== THE INPUT ==
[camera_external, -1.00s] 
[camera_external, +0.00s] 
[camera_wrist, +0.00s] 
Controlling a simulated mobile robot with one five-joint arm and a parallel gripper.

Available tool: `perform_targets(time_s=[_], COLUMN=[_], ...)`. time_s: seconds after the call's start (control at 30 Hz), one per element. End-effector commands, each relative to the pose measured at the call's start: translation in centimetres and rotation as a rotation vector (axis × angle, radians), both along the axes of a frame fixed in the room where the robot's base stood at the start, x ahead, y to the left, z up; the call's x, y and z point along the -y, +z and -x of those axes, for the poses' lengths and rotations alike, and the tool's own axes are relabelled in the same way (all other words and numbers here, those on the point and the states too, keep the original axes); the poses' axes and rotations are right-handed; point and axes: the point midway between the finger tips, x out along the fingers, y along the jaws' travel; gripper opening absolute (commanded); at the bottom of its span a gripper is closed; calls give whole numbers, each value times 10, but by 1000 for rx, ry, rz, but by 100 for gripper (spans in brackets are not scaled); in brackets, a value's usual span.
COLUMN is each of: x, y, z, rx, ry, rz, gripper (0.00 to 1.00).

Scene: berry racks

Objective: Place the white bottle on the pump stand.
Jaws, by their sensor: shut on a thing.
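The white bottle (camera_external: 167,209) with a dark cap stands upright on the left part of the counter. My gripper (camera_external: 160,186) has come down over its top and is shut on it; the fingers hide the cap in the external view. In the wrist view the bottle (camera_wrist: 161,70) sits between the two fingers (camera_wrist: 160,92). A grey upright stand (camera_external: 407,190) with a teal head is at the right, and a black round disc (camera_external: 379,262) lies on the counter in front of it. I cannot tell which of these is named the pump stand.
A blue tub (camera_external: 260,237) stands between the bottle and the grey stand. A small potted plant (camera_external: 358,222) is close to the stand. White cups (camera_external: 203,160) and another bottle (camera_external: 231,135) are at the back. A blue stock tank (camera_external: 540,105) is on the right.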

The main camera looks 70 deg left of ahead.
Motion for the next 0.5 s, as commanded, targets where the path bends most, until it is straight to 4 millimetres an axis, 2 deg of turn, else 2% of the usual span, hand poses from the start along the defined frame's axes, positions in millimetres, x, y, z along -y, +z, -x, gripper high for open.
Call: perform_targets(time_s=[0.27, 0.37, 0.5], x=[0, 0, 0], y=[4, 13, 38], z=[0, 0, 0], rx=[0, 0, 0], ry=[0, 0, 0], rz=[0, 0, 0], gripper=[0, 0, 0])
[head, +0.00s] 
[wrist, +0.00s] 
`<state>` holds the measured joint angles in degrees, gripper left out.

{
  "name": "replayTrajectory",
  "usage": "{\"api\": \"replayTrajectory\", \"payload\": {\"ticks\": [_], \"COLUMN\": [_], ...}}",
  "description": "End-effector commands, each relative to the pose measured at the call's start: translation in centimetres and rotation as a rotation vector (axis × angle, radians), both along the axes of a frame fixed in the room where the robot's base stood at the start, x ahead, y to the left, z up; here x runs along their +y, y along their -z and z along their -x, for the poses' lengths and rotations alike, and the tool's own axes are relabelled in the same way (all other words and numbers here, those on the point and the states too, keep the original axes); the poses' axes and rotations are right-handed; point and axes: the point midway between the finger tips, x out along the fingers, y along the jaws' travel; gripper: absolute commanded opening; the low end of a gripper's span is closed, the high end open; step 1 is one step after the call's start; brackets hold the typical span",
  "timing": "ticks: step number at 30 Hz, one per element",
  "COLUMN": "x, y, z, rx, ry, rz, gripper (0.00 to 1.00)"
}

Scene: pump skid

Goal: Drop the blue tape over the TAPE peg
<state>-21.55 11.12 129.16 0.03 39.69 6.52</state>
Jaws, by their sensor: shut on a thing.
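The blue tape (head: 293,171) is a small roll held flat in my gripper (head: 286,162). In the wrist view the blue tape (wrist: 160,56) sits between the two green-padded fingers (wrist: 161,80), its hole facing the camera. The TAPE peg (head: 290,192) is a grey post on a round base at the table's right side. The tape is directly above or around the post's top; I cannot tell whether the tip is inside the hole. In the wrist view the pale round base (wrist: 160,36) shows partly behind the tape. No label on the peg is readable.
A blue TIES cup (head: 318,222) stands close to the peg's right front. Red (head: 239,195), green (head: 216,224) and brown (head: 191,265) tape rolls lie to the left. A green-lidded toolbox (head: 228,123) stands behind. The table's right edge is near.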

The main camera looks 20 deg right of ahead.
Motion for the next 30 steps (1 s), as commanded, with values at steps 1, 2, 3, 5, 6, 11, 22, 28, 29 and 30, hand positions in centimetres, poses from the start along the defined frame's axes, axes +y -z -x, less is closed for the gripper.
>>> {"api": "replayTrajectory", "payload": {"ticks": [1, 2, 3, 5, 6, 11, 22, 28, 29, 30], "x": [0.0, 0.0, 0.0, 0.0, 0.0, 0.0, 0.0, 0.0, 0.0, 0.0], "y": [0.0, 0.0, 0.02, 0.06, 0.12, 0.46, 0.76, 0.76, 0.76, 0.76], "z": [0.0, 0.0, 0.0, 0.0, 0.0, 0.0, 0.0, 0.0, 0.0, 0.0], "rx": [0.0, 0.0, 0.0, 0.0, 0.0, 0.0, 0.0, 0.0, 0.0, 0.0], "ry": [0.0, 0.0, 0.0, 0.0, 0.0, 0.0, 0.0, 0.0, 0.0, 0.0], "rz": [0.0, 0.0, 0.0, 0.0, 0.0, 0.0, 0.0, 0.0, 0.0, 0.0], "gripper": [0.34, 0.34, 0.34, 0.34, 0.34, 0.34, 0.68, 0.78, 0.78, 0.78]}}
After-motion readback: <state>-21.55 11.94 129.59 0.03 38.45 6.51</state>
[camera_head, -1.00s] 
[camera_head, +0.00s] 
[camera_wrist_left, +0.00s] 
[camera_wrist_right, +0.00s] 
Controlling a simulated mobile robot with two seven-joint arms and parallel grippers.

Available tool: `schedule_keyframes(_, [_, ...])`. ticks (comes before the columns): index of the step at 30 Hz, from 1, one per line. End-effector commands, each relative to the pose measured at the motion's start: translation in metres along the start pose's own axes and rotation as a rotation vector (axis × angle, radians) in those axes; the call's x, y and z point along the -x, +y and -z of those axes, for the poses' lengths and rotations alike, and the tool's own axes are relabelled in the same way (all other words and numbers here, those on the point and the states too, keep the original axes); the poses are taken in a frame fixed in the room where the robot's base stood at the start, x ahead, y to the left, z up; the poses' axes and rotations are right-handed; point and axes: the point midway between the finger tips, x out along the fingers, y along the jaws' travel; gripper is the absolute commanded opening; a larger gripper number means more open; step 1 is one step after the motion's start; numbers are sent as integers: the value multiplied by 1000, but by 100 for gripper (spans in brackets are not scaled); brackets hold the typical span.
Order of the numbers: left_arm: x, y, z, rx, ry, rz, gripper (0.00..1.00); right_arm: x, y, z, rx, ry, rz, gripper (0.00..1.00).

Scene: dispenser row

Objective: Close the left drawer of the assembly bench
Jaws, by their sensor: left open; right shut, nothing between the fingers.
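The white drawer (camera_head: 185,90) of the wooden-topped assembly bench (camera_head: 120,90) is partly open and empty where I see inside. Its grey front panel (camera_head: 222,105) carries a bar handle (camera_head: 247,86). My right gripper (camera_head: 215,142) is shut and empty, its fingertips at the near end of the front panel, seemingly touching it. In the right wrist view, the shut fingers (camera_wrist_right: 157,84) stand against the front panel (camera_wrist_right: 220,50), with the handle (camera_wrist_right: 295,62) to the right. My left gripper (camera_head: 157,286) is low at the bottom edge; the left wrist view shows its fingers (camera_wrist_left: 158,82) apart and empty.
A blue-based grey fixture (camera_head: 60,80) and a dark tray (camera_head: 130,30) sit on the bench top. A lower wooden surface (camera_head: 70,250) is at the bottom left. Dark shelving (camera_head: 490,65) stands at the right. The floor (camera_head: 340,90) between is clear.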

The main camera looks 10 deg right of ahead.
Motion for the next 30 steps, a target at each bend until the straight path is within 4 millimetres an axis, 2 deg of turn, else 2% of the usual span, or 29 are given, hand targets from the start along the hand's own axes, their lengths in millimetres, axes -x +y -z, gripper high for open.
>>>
===
> **STATED GOAL**
Of all the entries above, repeat only the lines from the line that has "Scene: pump skid" to the line that has "<state>-21.55 11.12 129.16", both lines included, exactly.

> **WORKED ANSWER**
Scene: pump skid

Goal: Drop the blue tape over the TAPE peg
<state>-21.55 11.12 129.16 0.03 39.69 6.52</state>

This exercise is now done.